Examine the material below. Gather every line in which the string "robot" appears.

★ ★ ★

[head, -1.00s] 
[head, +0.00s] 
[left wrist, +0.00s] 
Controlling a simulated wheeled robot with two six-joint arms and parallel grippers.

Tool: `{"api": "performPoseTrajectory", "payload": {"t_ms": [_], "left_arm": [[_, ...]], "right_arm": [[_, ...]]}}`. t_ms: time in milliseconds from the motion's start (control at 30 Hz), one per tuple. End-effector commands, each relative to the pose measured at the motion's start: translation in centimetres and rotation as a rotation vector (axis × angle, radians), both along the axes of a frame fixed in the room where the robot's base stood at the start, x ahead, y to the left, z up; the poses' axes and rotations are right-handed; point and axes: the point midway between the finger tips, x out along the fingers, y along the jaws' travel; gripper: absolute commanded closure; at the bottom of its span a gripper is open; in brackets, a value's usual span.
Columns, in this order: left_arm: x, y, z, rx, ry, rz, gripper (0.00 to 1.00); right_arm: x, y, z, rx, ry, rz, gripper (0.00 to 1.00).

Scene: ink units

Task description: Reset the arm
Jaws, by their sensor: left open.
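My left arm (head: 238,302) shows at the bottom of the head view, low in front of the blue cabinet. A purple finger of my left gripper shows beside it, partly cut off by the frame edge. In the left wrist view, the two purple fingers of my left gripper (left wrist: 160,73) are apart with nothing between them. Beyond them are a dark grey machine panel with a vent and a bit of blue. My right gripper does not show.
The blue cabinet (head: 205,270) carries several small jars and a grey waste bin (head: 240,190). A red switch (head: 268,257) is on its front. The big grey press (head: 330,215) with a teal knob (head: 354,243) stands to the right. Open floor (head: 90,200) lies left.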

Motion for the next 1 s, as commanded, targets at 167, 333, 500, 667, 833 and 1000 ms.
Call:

★ ★ ★

## TASK RESULT
Controlling a simulated wheeled robot with two six-joint arms and parallel grippers.
Tool: `{"api": "performPoseTrajectory", "payload": {"t_ms": [_], "left_arm": [[_, ...]], "right_arm": [[_, ...]]}}`. t_ms: time in milliseconds from the motion's start (control at 30 Hz), one per tuple. End-effector commands, each relative to the pose measured at the motion's start: translation in centimetres and rotation as a rotation vector (axis × angle, radians), both along the axes of a frame fixed in the room where the robot's base stood at the start, x ahead, y to the left, z up; the poses' axes and rotations are right-handed; point and axes: the point midway between the finger tips, x out along the fingers, y along the jaws' travel; gripper: absolute commanded closure; at the bottom of its span a gripper is open; in brackets, a value's usual span.

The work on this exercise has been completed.